In Islam, the penalty for abusing a slave was death. The last public execution for abusing a slave was of an Albanian
pasha in 1874 just prior to the
Tanzimat Reforms that banned slavery. Shari'a Law required that all of your slaves live under your roof, instead of a barn or some other place on your property, and teaching slaves how to read and write, and teaching them a skill. If a slave converted to Islam, they were freed and given a parcel of land by their master.
Customary Law was based on a person's mother, meaning if your mother was of this tribe or nation, then so were you, even though your father may have been of a different race, nation or tribe, and if your mother was a slave, then so were you, even if your father was a free man.
In Britain, if you were a freed slave -- and, why, yes, we're talking about White people -- it was important that you carry your Writ of Manumission (Free Papers) at all times. If you wandered into another Shire (a county) they wouldn't know who you were and if you looked low-class, you'd be put in the stocks until they could find out where you came from. If you were a slave, you'd be returned to your master, and if not, you'd be released with a thousand apologies.

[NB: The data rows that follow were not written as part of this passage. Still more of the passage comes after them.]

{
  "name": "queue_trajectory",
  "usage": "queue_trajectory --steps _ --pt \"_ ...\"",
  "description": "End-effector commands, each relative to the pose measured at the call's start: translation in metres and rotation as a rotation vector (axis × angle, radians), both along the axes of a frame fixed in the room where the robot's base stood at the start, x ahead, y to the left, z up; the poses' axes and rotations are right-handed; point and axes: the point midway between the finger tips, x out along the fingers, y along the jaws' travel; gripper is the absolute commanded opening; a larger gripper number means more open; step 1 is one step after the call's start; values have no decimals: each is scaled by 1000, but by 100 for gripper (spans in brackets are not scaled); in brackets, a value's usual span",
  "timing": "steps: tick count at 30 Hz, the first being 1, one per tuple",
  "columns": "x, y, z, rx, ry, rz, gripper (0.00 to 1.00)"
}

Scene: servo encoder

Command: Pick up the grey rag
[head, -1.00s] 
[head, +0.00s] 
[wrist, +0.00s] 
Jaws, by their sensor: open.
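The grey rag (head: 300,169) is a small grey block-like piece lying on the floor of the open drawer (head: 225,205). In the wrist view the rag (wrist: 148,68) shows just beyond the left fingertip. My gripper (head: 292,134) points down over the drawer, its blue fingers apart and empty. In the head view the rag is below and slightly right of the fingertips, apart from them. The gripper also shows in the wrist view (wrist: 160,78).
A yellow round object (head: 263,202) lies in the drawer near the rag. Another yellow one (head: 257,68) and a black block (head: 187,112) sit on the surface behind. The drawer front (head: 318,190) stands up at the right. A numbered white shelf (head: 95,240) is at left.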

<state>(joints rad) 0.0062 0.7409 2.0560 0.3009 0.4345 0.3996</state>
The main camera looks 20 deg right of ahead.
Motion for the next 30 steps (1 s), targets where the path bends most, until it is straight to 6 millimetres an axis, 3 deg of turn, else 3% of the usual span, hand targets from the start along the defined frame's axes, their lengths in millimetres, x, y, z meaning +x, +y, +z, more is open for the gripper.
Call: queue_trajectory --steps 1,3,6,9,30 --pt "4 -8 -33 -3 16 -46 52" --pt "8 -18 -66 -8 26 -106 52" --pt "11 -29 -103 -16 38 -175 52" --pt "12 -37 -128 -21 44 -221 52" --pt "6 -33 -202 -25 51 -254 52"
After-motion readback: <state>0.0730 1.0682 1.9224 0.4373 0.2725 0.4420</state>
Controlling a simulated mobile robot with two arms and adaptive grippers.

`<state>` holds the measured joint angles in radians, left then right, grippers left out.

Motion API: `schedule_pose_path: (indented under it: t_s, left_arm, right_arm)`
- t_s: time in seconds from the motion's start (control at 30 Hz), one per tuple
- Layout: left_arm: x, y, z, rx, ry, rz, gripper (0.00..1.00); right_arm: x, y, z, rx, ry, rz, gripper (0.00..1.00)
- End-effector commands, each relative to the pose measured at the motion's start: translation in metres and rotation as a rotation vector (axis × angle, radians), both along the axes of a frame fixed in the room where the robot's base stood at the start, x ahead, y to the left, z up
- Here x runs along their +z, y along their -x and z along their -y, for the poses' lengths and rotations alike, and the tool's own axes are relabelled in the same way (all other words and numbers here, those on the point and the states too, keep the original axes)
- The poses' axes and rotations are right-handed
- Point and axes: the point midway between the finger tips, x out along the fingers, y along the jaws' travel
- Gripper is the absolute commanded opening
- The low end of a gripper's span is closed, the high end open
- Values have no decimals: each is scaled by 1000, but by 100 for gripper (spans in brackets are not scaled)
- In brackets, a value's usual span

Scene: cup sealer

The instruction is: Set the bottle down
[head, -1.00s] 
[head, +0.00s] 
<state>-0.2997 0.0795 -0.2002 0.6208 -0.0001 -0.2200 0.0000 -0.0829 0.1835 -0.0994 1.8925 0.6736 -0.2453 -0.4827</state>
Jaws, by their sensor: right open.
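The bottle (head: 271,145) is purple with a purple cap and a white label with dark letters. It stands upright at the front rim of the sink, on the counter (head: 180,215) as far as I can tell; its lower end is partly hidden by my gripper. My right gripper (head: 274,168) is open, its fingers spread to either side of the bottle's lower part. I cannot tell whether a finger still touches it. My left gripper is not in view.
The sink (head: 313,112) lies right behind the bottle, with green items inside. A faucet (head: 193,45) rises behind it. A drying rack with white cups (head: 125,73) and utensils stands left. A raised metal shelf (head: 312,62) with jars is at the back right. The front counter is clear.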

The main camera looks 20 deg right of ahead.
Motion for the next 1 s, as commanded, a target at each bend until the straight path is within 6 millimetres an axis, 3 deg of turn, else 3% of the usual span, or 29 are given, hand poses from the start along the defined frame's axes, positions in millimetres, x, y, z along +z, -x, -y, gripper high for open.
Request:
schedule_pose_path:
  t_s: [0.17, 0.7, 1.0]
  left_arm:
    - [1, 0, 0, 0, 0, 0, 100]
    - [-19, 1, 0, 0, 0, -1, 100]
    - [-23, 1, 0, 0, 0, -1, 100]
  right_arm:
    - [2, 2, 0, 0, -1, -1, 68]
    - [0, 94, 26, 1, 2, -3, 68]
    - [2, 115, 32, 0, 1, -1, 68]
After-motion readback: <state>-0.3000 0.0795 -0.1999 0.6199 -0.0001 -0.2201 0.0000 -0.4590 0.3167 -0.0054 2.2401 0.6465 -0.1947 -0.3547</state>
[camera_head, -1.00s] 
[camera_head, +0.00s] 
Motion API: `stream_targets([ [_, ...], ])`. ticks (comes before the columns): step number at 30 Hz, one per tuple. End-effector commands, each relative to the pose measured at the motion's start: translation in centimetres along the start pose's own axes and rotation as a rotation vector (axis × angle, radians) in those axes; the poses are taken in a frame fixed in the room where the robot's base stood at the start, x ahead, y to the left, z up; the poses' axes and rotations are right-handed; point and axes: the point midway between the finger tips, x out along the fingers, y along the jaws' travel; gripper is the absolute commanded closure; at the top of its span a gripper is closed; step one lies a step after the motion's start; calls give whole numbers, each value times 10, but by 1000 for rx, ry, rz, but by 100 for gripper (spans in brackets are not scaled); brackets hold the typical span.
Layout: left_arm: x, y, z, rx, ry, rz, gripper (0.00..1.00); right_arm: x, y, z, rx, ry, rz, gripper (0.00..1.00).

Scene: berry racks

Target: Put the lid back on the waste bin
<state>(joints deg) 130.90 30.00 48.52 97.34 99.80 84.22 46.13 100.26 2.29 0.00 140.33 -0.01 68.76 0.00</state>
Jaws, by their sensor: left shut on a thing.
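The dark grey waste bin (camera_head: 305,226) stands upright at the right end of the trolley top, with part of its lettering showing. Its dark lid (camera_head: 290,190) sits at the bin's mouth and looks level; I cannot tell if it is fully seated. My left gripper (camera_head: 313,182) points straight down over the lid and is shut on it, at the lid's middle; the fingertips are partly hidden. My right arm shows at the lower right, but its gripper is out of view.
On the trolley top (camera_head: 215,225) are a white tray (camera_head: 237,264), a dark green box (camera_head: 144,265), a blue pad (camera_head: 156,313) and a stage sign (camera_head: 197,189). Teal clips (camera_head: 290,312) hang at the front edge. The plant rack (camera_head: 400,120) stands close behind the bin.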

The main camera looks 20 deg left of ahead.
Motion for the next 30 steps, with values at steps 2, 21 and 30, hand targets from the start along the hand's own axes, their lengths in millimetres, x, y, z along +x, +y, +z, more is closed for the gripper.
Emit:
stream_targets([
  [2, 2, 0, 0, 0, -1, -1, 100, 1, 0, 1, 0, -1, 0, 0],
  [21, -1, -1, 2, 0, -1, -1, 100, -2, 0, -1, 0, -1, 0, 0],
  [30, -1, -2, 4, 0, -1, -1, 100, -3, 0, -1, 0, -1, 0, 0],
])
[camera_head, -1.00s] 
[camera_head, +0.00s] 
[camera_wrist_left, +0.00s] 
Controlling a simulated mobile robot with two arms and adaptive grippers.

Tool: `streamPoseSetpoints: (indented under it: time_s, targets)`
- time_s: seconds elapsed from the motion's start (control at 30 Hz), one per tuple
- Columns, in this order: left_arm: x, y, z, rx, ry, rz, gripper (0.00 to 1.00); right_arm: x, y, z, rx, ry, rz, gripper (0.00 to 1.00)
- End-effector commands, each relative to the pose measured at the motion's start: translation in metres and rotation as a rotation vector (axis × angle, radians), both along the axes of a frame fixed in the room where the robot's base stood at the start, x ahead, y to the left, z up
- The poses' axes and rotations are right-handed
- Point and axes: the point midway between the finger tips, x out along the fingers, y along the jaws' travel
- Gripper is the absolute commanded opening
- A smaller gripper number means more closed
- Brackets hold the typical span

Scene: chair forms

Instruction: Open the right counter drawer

The brand of slavery the US practiced was different than those and certainly quite brutal, but it was like what some peoples around the world practiced. The type practiced by Africans and Native Americans also ranged from "benevolent" to brutal.
Once students have a full understanding, you can ask them questions:
1) Is there a difference between being a slave in the US, or being a slave to an African tribe?
2) Why were Africans slaves, but Native Americans not slaves?
3) Initially, American slavery was not so brutal, but it evolved to become unconscionable. How?/Why?
4) Would someone be better off if their ancestors never came to the Americas as slaves?
5) Is there a moral difference between the different types of slavery?